▸ **Written exercise**: Copy each line below that includes "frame".

── Provided material

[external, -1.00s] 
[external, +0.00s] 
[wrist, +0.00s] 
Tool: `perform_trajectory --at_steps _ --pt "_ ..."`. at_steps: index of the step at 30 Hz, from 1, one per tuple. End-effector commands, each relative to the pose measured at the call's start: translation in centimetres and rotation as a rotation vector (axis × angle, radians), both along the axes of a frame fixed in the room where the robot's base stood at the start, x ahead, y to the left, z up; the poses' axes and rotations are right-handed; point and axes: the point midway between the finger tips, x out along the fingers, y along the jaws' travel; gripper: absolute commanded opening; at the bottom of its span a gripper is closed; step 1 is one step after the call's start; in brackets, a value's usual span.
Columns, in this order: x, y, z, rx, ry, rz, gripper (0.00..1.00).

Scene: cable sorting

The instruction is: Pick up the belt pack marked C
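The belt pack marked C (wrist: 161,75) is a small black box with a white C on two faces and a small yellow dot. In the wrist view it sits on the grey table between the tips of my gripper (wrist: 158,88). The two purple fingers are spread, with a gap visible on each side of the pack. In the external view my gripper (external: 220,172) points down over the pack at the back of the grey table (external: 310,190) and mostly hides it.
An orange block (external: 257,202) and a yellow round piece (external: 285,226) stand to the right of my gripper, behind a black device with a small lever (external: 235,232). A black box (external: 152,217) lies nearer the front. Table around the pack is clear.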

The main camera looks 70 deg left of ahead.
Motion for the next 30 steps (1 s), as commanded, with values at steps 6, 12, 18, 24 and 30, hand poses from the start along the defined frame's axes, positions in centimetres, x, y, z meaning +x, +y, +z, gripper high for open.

────

▸ **Problem solution**:
Tool: `perform_trajectory --at_steps _ --pt "_ ..."`. at_steps: index of the step at 30 Hz, from 1, one per tuple. End-effector commands, each relative to the pose measured at the call's start: translation in centimetres and rotation as a rotation vector (axis × angle, radians), both along the axes of a frame fixed in the room where the robot's base stood at the start, x ahead, y to the left, z up; the poses' axes and rotations are right-handed; point and axes: the point midway between the finger tips, x out along the fingers, y along the jaws' travel; gripper: absolute commanded opening; at the bottom of its span a gripper is closed; step 1 is one step after the call's start; in brackets, a value's usual span.
Motion for the next 30 steps (1 s), as commanded, with values at steps 6, 12, 18, 24 and 30, hand poses from the start along the defined frame's axes, positions in centimetres, x, y, z meaning +x, +y, +z, gripper high for open.

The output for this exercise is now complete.